Attorney, Agent or Firm: Frishauf, Holtz, Goodman & Woodward
Parent Case Text
This application is a continuation of application Ser. No. 07/278,603,
filed Dec. 1, 1988 and now abandoned.
Claims
What is claimed is:
1. An electronic keyboard instrument, comprising:
a keyboard having a plurality of keys;
a plurality of key displacement sensor means each disposed in relation to a
different one of said keys for detecting variable displacement of a key
induced by key operation, and for providing a corresponding displacement
signal; and
tone control means for processing said displacement signal from each of
said key displacement sensor means and for producing tone parameters on
the basis of a processing operation on the displacement signal; and
wherein said tone control means comprises:
initial peak detection means for detecting when the displacement signal has
reached a first peak during a key operation, said first peak being defined
by a first portion of said displacement signal that indicates greater key
displacement than any other portion of said displacement signal preceding
said first portion and also indicates greater key displacement than a
second portion of said displacement signal next succeeding said first
portion so that the magnitude of said first peak carries information about
a feature of key touch dynamics, wherein said initial peak detection means
includes means for measuring the magnitude of said first peak; and
note-on means responsive to said initial peak detection means for producing
a note-on signal indicative of the start of a tone, said note-on signal
including a tone control parameter corresponding to said first peak.
2. The electronic keyboard instrument recited in claim 1 wherein said tone
control means comprises vibrato control means for controlling vibrato
parameters on the basis operation on the processing of the displacement
signal.
3. The electronic keyboard instrument recited in claim 1 wherein each of
said plurality of key displacement sensor means comprises:
a sensor for producing an analog signal indicative of key displacement, and
analog-to-digital converter means for digitizing said analog signal at a
predetermined sampling rate to provide digital samples of the key
displacement.
4. The electronic keyboard instrument recited in claim 1 wherein said tone
control means comprises means for producing a tone parameter as a function
of a current magnitude of the displacement signal.

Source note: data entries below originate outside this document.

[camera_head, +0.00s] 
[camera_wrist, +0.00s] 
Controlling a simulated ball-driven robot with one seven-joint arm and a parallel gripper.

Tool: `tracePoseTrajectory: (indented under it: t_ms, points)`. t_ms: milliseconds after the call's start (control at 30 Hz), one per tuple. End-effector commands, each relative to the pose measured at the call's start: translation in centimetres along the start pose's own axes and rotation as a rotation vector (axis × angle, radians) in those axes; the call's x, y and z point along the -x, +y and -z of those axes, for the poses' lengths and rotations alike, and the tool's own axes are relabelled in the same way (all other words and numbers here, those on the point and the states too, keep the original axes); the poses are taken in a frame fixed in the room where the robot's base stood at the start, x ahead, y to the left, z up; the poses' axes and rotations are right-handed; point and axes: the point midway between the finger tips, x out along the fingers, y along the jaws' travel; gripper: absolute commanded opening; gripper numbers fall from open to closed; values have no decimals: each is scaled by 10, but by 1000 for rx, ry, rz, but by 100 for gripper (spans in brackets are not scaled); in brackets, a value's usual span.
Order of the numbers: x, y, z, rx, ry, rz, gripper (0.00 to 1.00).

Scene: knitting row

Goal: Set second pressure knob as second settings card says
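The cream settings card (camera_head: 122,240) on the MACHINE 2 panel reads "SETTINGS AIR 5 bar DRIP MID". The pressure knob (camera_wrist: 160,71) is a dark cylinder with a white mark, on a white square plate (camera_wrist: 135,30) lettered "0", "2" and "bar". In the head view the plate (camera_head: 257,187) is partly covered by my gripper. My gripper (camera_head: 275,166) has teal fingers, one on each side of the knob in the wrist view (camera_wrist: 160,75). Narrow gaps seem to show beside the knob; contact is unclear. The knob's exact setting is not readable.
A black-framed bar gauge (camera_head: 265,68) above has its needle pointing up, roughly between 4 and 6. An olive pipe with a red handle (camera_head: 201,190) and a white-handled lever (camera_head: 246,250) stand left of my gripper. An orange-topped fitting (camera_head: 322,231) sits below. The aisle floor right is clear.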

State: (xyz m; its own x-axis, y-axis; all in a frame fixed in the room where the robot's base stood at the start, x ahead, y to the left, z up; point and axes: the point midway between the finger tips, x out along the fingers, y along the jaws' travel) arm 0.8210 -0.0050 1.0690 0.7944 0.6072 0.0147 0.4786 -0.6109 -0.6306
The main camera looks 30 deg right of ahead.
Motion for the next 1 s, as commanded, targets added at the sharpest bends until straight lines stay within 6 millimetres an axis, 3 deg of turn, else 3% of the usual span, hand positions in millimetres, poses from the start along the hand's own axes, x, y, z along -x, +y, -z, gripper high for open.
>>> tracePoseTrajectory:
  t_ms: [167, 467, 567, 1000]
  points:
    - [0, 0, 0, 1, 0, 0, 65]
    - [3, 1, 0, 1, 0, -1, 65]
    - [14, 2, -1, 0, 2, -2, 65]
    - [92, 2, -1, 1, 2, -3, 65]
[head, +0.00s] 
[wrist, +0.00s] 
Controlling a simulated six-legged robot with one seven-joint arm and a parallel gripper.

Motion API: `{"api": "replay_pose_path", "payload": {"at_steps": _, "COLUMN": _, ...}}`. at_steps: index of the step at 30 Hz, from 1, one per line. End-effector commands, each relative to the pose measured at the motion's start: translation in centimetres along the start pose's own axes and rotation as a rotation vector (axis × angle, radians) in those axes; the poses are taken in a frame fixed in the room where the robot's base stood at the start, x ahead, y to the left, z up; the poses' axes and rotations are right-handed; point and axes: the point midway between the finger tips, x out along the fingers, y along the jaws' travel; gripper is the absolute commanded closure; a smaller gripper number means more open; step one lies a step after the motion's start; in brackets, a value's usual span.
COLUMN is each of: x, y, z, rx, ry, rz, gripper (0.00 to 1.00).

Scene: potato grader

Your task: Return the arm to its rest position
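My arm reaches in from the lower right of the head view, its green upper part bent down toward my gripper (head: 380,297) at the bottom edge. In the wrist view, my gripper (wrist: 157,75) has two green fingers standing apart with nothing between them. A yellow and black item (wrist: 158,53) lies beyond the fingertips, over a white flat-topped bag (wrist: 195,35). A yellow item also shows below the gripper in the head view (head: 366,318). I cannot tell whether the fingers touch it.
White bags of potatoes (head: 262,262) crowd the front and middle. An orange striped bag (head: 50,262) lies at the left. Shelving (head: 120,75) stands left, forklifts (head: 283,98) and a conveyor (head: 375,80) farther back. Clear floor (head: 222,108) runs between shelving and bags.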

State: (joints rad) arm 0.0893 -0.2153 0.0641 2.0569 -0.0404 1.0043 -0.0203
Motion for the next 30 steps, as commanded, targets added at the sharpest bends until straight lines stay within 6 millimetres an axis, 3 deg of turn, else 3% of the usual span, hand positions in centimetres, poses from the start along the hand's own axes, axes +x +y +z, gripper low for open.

5. The electronic keyboard instrument recited in claim 1 wherein said tone
control means comprises means for producing a tone parameter as a function
of a difference between the magnitudes of the any two successive digital
samples of the displacement signal.
6. The electronic keyboard instrument recited in claim 1 further comprising
tone generator means disposed within the instrument for generating tones
in response to the tone parameters produced by said tone control means.
7. The electronic keyboard instrument recited in claim 1, wherein said tone
control parameter comprises an envelope parameter corresponding to said
first peak and controlling the amplitude of a tone.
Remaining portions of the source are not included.